Shane seemed so calm, petting the old dog for the last time, that I wondered if he understood what was going on. Within a few minutes, Belker slipped peacefully away. The little boy seemed to accept Belker's transition without any difficulty or confusion.

We sat together for a while after Belker's Death, wondering aloud about the sad fact that animal lives are shorter than human lives. Shane, who had been listening quietly, piped up, "I know why."Startled, we all turned to him. What came out of his mouth next stunned me. I'd never heard a more comforting explanation. It has changed the way I try and live.

He said, "People are born so that they can learn how to live a good life -- like loving everybody all the time and being nice, right?" The six-year-old continued, "Well, dogs already know how to do that, so they don't have to stay around as long."

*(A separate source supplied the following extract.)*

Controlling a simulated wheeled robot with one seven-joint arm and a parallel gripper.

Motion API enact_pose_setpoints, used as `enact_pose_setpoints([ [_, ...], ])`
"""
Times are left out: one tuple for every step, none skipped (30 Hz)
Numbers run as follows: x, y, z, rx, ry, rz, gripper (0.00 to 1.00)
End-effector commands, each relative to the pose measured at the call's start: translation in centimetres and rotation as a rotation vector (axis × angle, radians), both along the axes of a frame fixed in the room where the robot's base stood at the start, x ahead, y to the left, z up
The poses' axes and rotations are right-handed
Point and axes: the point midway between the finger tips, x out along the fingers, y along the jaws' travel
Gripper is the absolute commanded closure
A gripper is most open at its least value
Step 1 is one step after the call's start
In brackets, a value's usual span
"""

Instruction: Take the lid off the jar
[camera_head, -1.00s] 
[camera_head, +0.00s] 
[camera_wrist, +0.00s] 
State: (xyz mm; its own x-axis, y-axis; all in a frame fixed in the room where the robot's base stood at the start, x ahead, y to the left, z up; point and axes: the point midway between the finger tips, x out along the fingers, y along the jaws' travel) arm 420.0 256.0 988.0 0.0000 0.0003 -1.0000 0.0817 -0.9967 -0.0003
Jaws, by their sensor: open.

          * Falling down is part of LIFE...
          *Getting back up is LIVING...
          * Don't complain about growing old…
           *Not everyone gets the privilege
Have a great weekend.


  1. Bob,

    Thanks for the post. :) It made me
    smile and, gave me something to think
    about. While, I watch my little dog demonstrate
    love and, joy of life.

    1. Bailey says, "Thank you." At the moment she is napping on Betty's lap.

  2. Love Bailey's picture. My two chi-weenies (chihuahua mixes) are jealous!

    Good reminders, these. I am finding that one of the nicest parts of retirement is re-setting priorities often & enjoying a more slowed down life.

    1. Feed her, walk her, love her and Bailey is happy. I'm still working on such a simple approach to life.

  3. At our house we would add- "Chase the turkeys when they look bored!"
    Thank you for the words of wisdom.

    1. Ha...life at ground level in Kansas!

  4. Love this! I am a firm believer in dog wisdom. My dog Duffy wrote his own book. ;) It's going to be on kindle soon. Duffy would have been smitten with Bailey!

    1. Everyoned is smitten by Bailey. Sometimes it is as if Betty or I aren't even there.

  5. Bailey's a very smart dog (and so's the little kid) and if you like dog wisdom check out my 12 Great New Year's Resolutions at http://sightingsat60.blogspot.com/2013/01/12-great-new-years-resolutions.html

    1. "Smell things that look interesting" are profound words to live by.

  6. I love how animals live in the moment. Something for me to strive for.

    1. Bailey just got a haircut today...not happy about going to the groomer but overjoyed when it was time to come home. Dogs don't dwell on what was, just what is.

    2. I'm pretty sure dogs have no sense of time. If I'm gone for 10 minutes Bailey is as excited by my return as if I had been gone for 10 hours.

      That is truly living in the moment.

  7. Thank you for this. Storm nemo has quieted our busy new jersey lives today and we are missing our recently departed 11 year old cavalier Roxi. Grief reminds us how much we still have.

    1. We have had to put down 4 old dogs. Even though it was the humane and loving thing to do each time it still hurt like hell. Pets become a part of one's family in such a loving way that saying goodbye is very, very tough.

  8. I never get tired of hearing about dog/pet stories. I'm reminded of a magnet I saw in a store once: "I may not be perfect, but my dog thinks I am." (says it all). Sandy

    1. If people were as free with their love and compliments as dogs are this would be a much nicer world!

  9. Once again, our dogs, and the children who love them, teach us everything we need to know. Loved the bite/growl lesson!